At a 2024 election night watch party back in Chicago, campaign organizers and aldermen who sponsored the proposal vowed to keep pushing to develop a funding plan for affordable housing and homelessness services that will gain voters’ support.

“I look forward to continuing this fight with you,” said 49th Ward Alderman Maria Hadden, who spoke at the event. “This question that made it to the ballot, this ordinance that we would seek to pass at the City Council, was built from the ground up by Chicagoans.”

A seat at the table

After the Chicago transfer tax referendum failed at the polls, the Illinois Realtors — one of the campaign’s biggest opponents — and other industry groups made statements calling for the industry to come together with the city to identify a “comprehensive strategy for funding and delivering the wrap-around services that are desperately needed right now.”

This is a change of tune from the way Alderman Hadden said the industry related to them during roughly six years of policy development that led to City Hall looking to the transfer tax as a revenue source. Parang countered that the industry has tried before. 
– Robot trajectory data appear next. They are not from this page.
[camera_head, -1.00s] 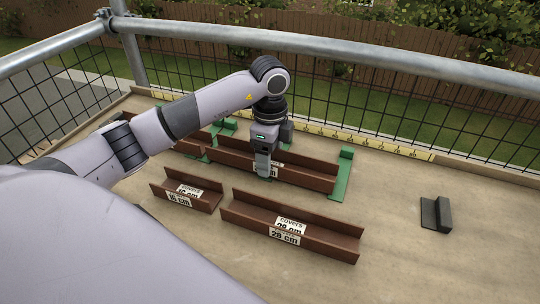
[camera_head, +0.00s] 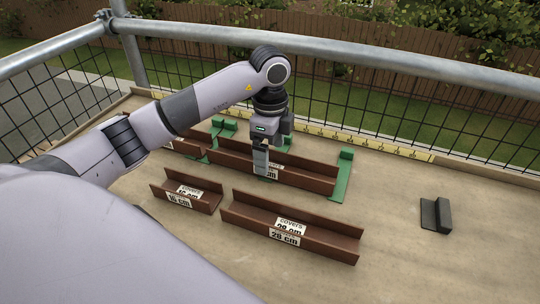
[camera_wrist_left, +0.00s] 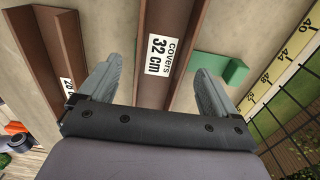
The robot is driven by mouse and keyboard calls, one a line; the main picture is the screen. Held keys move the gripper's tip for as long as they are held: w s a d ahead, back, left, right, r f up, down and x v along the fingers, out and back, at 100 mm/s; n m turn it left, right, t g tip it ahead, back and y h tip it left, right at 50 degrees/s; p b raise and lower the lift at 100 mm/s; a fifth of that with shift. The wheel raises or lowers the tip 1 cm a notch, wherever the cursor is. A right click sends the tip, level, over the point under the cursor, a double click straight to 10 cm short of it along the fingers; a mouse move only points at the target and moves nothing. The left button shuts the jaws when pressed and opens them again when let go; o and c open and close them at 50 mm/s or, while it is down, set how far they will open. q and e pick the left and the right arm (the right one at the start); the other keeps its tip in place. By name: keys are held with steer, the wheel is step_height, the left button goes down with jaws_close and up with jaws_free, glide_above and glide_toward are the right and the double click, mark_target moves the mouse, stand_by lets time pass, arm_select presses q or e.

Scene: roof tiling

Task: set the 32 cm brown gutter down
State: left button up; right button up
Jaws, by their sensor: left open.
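The 32 cm brown gutter (camera_head: 305,176) is a long brown channel lying level across green supports (camera_head: 342,174) at the back of the board. My left gripper (camera_head: 261,168) points down at its near side and covers part of its label in the head view. In the left wrist view the gutter (camera_wrist_left: 188,20), labelled "covers 32 cm", runs between my left gripper's (camera_wrist_left: 160,85) two spread fingers, with a gap on each side. The left gripper is open and holds nothing. My right gripper is not in view.
A 28 cm gutter (camera_head: 325,243) and a short 16 cm gutter (camera_head: 205,200) lie in front. Another brown gutter (camera_head: 188,146) is behind my left arm. A dark bracket (camera_head: 436,215) sits at right. A yellow ruler (camera_head: 385,148) and railing (camera_head: 350,55) border the back.

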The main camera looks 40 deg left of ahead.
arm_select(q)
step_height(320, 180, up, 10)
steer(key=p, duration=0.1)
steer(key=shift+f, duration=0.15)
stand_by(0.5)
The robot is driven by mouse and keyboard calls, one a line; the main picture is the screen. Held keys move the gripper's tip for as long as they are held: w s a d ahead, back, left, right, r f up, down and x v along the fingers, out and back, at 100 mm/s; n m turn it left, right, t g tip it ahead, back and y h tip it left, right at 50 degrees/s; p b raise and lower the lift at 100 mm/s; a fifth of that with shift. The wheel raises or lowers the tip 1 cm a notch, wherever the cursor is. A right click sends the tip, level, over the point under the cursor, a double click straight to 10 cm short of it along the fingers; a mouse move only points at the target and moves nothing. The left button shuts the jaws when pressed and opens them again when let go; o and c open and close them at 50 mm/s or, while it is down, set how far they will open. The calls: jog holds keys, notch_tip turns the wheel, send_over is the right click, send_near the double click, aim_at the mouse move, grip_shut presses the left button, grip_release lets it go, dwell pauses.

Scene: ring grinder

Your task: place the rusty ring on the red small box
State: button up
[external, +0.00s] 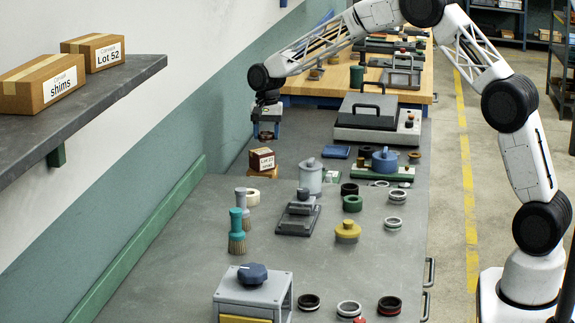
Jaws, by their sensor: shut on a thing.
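The red small box (262,160) is dark red with a white label and sits on the far left part of the grey bench, on top of a tan box. My gripper (267,135) points down just above the red box, with a small gap between them. It is shut on a small thing at its fingertips, which looks like the rusty ring but is too small to make out clearly. No other ring is clearly rusty in this view.
A grey canister (310,178), a white ring (253,197) and brushes (237,232) stand near the red box. Several rings, a yellow knob (347,231) and a grey lidded machine (378,120) are to the right. A shelf (90,95) juts out at left.

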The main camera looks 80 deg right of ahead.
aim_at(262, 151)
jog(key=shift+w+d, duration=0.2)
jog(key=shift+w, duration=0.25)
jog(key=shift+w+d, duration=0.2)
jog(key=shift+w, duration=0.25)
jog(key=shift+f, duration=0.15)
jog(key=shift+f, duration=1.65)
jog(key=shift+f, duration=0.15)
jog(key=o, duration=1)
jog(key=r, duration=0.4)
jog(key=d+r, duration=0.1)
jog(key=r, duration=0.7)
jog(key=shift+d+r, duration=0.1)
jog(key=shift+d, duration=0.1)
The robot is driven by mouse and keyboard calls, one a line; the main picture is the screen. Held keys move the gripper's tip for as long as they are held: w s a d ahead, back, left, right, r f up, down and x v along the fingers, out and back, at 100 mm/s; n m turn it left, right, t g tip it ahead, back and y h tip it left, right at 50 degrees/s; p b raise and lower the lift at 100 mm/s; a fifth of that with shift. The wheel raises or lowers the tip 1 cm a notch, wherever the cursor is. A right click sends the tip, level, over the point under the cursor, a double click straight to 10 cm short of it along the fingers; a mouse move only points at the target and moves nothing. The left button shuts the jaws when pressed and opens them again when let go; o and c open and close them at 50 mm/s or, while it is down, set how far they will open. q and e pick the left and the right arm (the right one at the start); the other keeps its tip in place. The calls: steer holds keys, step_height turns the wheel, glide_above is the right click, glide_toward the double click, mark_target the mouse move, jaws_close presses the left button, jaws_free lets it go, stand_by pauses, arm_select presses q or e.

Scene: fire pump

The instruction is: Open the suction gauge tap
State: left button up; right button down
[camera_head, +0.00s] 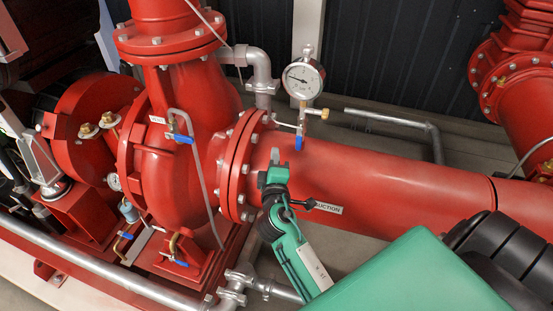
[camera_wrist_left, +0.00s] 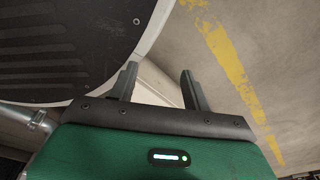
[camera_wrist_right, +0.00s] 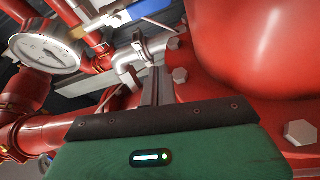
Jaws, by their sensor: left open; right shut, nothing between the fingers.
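The suction gauge (camera_head: 303,77) is a round white dial above the red suction pipe (camera_head: 390,180). It also shows in the right wrist view (camera_wrist_right: 45,52). Below it is the tap, with a blue lever (camera_head: 299,141) pointing down toward the pipe; a blue lever also shows in the right wrist view (camera_wrist_right: 135,12). My right gripper (camera_head: 275,157) is shut and empty, lower left of the lever in the head view and apart from it. Its closed fingers also show in the right wrist view (camera_wrist_right: 156,78). My left gripper (camera_wrist_left: 158,70) is open and empty, away from the tap.
A bolted red flange (camera_head: 240,165) stands just left of my right gripper. A grey elbow pipe (camera_head: 262,75) is left of the gauge. Other blue-handled taps (camera_head: 180,138) sit on the pump. The left wrist view shows floor with a yellow stripe (camera_wrist_left: 232,62).

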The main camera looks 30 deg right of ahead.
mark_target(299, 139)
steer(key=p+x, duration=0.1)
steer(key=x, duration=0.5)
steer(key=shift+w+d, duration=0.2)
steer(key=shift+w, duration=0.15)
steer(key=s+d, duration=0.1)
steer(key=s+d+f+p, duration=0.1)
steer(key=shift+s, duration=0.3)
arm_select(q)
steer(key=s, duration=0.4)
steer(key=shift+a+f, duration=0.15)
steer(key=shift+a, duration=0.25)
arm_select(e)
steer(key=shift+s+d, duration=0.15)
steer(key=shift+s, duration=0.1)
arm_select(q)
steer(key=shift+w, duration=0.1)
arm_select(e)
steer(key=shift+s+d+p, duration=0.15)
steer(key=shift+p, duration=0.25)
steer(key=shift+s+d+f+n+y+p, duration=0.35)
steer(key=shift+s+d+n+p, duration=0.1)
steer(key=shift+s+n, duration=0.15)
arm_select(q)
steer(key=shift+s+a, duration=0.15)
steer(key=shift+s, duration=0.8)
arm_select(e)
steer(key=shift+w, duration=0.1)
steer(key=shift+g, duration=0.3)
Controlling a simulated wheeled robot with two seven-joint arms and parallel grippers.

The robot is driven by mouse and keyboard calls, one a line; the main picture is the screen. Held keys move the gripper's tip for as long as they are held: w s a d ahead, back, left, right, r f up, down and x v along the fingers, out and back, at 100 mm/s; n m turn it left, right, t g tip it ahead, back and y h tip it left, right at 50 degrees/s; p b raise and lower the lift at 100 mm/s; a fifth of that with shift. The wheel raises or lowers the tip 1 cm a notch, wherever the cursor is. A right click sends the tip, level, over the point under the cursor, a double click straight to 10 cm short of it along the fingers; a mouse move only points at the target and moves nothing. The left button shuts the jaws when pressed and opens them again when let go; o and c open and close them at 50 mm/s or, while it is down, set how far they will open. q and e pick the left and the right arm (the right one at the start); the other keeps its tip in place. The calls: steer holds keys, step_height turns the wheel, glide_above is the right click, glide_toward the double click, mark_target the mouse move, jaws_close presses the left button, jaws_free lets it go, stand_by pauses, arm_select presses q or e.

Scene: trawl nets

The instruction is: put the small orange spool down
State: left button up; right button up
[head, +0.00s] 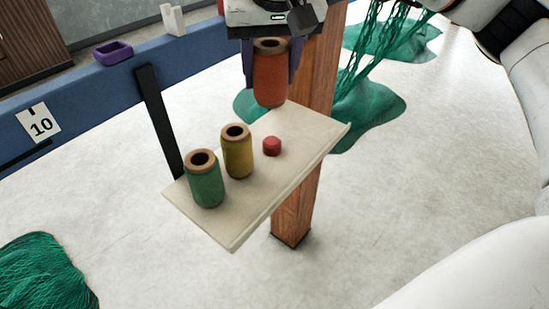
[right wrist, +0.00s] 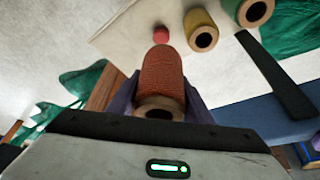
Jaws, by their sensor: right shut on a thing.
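The small orange spool (head: 270,80) has tan wooden ends and hangs upright in my right gripper (head: 271,68). The two purple-grey fingers of the gripper are shut on it, one on each side. The spool is at the far right end of a pale board (head: 240,222); I cannot tell whether its base touches the board. In the right wrist view the spool (right wrist: 162,75) sits between the fingers, its near wooden end facing the camera. My left gripper is not in view.
A wooden post (head: 316,90) rises behind the board. Green nets (head: 370,105) lie on the floor. A blue beam (head: 90,85) carries a purple tray (head: 113,53).

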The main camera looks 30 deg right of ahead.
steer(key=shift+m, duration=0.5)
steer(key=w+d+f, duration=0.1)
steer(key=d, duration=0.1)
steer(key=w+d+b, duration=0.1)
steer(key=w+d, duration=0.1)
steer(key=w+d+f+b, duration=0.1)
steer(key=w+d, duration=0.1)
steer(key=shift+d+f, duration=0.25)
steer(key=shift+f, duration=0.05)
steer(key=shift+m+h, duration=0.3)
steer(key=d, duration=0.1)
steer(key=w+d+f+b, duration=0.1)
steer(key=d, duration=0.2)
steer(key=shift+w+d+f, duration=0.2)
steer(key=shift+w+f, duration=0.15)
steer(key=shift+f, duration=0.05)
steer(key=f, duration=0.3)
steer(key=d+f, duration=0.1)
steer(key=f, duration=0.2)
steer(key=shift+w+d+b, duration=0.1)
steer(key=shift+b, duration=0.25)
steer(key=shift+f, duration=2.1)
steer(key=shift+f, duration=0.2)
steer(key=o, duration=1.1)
“You should really involve all of the stakeholders who are impacted, including your real estate communities, commercial real estate communities and industries to come up with a really sustainable plan that actually addresses homelessness,” Parang said.

Thad Wong, co-founder of @properties Christie’s International Real Estate, echoed the sentiment.

“My hope is that by [Chicago’s tax] not passing, this current administration will begin to lean into business and start a constructive conversation with business owners in Chicago focused around growth and job creation, and bringing it back to a Chicago that really attracted some world-class businesses,” he said.